In the test of midsize SUV models, the models rated “poor” were the: Infiniti QX60, Lincoln MKC, Lincoln MKX, Dodge Journey, Ford Edge, Ford Explorer, GMC Terrain, Hyundai Santa Fe Sport, Jeep Wrangler, Kia Sorento and Toyota 4Runner.

The higher position of SUV headlights causes some of the problems, says the IIHS.

The Insurance Institute has frequently pushed the envelope beyond what federal safety regulations require, often resulting in improvements by vehicle manufacturers. That includes the small overlap test intended to replicate a common highway occurrence where oncoming cars clip each other’s headlights. After the IIHS began releasing crash test results automakers rushed to develop ways to reduce damage and injuries from such crashes.
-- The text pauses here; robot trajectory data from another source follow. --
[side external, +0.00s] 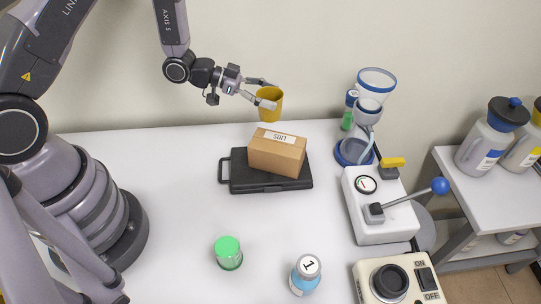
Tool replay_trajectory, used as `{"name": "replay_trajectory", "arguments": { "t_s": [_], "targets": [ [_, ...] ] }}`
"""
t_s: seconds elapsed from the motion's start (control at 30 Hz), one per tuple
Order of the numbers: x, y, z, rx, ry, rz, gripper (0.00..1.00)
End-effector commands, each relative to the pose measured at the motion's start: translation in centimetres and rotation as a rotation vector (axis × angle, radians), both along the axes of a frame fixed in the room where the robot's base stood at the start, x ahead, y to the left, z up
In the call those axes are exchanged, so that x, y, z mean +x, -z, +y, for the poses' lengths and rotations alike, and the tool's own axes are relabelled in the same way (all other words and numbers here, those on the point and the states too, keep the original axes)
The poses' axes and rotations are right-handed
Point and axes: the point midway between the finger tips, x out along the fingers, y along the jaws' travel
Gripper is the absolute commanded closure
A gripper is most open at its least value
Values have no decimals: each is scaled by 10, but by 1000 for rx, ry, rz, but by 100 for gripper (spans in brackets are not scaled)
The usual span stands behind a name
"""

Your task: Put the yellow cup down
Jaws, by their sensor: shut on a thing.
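The yellow cup (271,106) is upright at the top centre of the side external view. My gripper (270,94) reaches in from the left and is shut on the cup, with one finger along its near side and one behind. The cup appears above the back edge of the white table (180,190), above and behind the cardboard box. It seems to be held in the air, though its exact height cannot be told.
A cardboard box (277,153) sits on a black case (245,181). A green-capped jar (228,252) and a bottle marked 1 (306,274) stand in front. A lever device (385,215), a funnel apparatus (370,105) and a switch box (400,282) line the right. The left-centre table is clear.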

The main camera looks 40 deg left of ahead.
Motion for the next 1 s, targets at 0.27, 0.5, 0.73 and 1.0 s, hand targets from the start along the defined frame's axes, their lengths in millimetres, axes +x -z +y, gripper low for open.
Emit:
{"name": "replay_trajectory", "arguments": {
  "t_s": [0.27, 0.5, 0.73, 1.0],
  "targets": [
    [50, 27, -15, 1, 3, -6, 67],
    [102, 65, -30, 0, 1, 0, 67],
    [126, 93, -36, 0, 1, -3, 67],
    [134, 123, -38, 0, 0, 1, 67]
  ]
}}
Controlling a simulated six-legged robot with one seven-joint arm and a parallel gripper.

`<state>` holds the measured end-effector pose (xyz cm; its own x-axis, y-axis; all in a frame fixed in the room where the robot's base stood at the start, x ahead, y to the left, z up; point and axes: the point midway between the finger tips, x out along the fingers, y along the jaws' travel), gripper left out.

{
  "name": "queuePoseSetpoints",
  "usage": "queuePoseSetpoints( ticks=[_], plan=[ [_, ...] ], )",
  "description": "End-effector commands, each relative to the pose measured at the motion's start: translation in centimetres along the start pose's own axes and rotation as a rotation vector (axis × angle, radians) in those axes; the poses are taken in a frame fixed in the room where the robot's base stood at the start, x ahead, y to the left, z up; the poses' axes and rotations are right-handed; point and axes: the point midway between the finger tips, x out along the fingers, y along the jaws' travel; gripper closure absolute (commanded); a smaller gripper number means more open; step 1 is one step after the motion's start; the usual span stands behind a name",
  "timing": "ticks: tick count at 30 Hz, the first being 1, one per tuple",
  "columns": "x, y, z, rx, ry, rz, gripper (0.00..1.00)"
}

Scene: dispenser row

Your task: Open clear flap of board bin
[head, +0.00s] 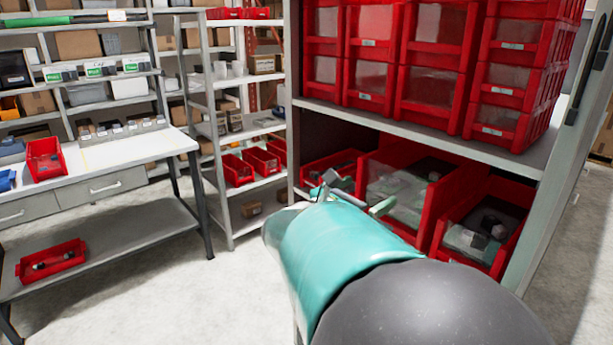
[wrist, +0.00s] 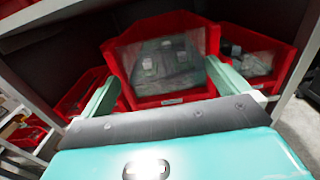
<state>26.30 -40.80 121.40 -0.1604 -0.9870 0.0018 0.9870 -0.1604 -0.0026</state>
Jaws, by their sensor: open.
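The board bin (head: 428,213) is the large red middle bin on the lower shelf, with green boards inside. Its clear flap (head: 405,187) covers the opening and looks closed. The wrist view shows the bin (wrist: 120,65) straight ahead, with the boards seen through the clear flap (wrist: 160,62). My gripper (head: 355,195) is open and empty in front of this bin. In the wrist view its two teal fingers (wrist: 161,72) stand apart, one toward each side of the bin. Whether a fingertip touches the bin or flap, I cannot tell.
Smaller red bins stand left (wrist: 82,92) and right (wrist: 258,62) of it. A grey shelf board (head: 440,133) lies close above, carrying red drawers (head: 435,60). An upright panel (head: 550,195) bounds the right side.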

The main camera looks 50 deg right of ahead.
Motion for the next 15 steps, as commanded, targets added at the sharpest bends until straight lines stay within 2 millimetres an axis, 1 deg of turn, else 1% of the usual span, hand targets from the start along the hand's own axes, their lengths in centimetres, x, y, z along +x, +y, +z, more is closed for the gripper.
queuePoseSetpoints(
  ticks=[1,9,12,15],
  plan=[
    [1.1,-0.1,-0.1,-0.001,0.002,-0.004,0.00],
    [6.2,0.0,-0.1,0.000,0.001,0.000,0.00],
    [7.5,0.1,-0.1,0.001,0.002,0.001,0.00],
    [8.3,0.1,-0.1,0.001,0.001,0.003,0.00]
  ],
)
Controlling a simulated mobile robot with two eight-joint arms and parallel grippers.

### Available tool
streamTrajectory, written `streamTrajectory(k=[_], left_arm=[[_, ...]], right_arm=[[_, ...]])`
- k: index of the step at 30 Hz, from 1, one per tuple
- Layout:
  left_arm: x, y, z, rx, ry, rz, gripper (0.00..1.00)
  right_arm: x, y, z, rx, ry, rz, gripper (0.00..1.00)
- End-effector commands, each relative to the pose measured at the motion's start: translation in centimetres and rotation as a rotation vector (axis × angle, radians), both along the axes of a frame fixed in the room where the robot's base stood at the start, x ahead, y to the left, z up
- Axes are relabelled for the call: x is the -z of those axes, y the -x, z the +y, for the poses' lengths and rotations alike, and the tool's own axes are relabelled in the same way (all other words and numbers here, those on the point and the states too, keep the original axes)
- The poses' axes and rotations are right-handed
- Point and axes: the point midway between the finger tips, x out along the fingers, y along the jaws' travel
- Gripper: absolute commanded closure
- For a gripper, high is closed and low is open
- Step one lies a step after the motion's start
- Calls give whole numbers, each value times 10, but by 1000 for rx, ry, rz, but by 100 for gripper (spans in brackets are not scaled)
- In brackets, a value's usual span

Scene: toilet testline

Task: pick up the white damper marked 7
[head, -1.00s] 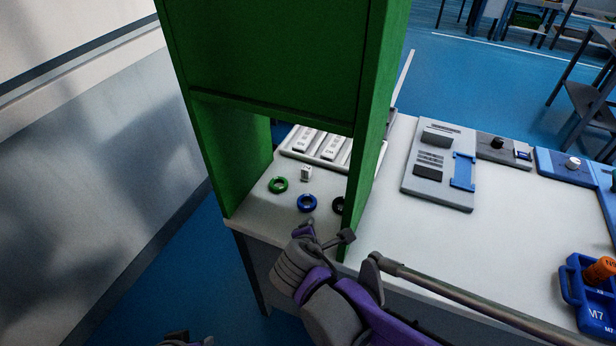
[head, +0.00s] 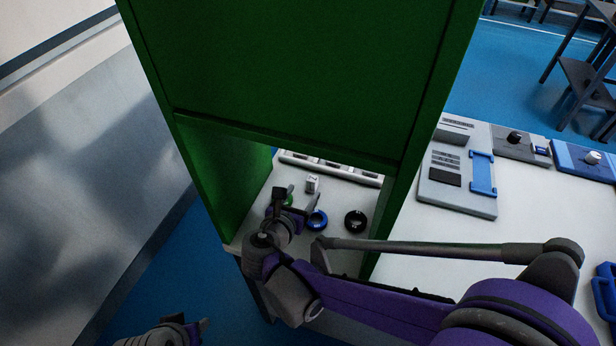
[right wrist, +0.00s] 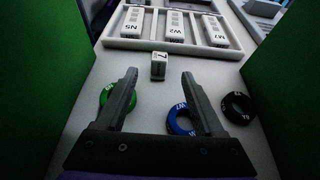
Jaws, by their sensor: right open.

In the case of its new headlight tests, the IIHS appears to be pushing for change on the part of government regulators, as well as the industry. The National Highway Traffic Safety Administration has so far taken four years to respond to requests by the auto industry to approve for U.S. use so-called adaptive lighting technology available in Europe and Japan that can extend the range of high beams by reducing glare for oncoming drivers.

But IIHS engineer Brumbelow stressed that manufacturers can’t shift blame for all of the problems revealed by the trade group’s new lighting tests.

“Managing glare can be more challenging for taller vehicles like SUVs and pickups because their headlights are mounted higher than on cars,” he said. “Better aim at the factory can minimize glare,” but as there are no federal standards specifically guiding the process, automakers simply weren’t making an effort to reduce this problem.